──────── DATA LINES ────────
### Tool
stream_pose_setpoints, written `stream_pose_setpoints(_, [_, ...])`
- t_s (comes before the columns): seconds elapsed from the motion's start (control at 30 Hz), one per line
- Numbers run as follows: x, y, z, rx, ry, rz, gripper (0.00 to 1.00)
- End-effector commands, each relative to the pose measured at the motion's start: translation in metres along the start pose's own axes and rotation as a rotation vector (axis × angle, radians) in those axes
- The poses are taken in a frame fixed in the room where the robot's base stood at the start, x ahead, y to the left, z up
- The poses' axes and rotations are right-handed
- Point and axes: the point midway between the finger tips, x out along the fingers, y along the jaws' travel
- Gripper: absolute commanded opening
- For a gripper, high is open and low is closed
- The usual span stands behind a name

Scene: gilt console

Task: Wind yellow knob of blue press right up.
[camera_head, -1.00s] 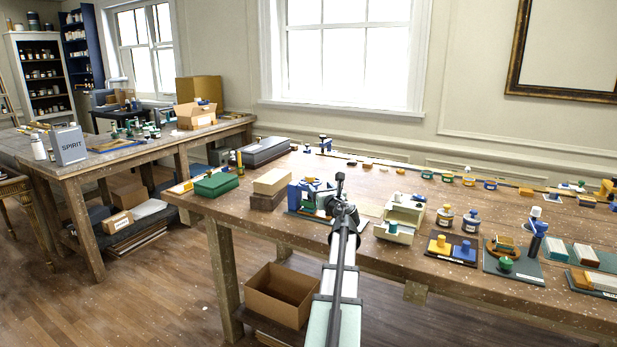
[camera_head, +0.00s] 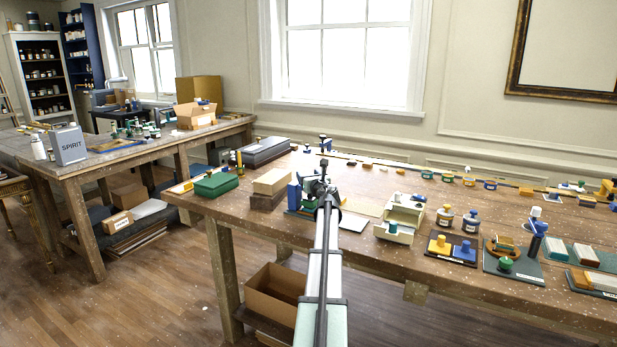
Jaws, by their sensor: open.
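The blue press (camera_head: 294,194) stands on the near-left part of the right-hand workbench. My arm covers most of it, and only its blue left side and part of its base show. I cannot make out its yellow knob, which seems hidden behind my arm. My gripper (camera_head: 321,186) is at the press, in front of it and toward its right side. Its jaws are open, but the fingertips are mostly hidden by the wrist, so I cannot tell whether they touch anything.
Left of the press are a tan block on a brown one (camera_head: 272,182) and a green box (camera_head: 216,184). To the right are a cream bin (camera_head: 395,232), two jars and a board with yellow and blue knobs (camera_head: 452,247). An open carton (camera_head: 275,291) sits below the bench.

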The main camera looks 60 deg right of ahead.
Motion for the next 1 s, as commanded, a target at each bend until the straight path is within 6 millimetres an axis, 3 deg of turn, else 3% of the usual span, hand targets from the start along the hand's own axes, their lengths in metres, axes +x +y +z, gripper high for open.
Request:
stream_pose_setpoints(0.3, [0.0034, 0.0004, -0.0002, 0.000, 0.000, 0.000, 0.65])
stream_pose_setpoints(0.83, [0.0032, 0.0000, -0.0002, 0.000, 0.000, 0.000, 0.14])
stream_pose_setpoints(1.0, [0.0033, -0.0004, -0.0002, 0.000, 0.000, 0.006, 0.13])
────────
> **EXERCISE DIRECTIONS**: Print exactly the lines from the line containing "Task: Wind yellow" through the line containing "[camera_head, +0.00s]", and omit any picture found among them.

> **WRITTEN REPLY**:
Task: Wind yellow knob of blue press right up.
[camera_head, -1.00s] 
[camera_head, +0.00s] 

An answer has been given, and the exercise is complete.